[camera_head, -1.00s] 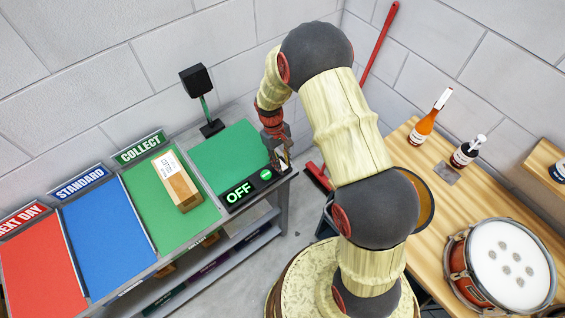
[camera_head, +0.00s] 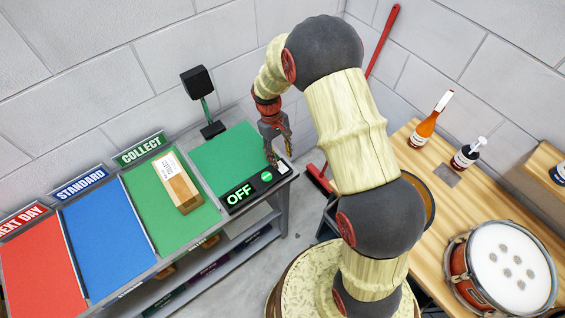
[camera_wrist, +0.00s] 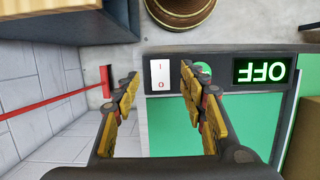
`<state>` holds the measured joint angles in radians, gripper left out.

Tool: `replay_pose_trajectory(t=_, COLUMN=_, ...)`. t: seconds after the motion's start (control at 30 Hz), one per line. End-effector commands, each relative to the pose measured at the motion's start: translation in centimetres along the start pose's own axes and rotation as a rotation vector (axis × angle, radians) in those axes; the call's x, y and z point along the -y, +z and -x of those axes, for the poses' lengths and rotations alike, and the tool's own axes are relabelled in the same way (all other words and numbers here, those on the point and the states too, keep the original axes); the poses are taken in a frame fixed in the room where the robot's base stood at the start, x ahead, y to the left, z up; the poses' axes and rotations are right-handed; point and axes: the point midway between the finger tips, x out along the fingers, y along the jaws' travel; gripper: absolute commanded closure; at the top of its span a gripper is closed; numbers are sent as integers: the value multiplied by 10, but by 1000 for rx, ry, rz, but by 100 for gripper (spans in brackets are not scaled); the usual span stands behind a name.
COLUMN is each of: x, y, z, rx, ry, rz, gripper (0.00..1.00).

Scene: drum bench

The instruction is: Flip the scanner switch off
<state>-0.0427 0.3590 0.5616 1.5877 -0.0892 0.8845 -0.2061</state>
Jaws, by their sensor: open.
+ + + +
Starting at the top of the listing above, reproduce each line up to and including the one with "COLUMN is each"; omit the pictures.

[camera_head, -1.00s] 
[camera_head, +0.00s] 
[camera_wrist, +0.00s] 
`<state>` holds the measured joint angles in radians, gripper left out.

Tool: `replay_pose_trajectory(t=_, COLUMN=_, ...)`. t: seconds after the motion's start (control at 30 Hz), one per line. End-effector commands, each relative to the pose measured at the motion's start: translation in centimetres along the start pose's own axes and rotation as a rotation vector (axis × angle, radians) in those axes; the call's x, y and z point along the -y, +z and -x of those axes, for the poses' lengths and rotations alike, and the tool's own axes are relabelled in the same way (all other words and numbers here, those on the point and the states too, keep the original axes); the poses are taken in a frame fixed in the room where the robot's base stood at the start, x ahead, y to the left, z up; the poses' axes and rotations are right-handed; point and axes: the point midway between the finger tips, x out along the fingers, y along the jaws' travel; gripper: absolute commanded closure; at the top of its span a gripper is closed; numbers are sent as integers: the value multiplied by 10, but by 1000 for rx, ry, rz, but by 100 for gripper (spans in brackets are not scaled); the usual span stands behind a name.
COLUMN is each of: x, y, z, rx, ry, rz, gripper (0.00..1.00).

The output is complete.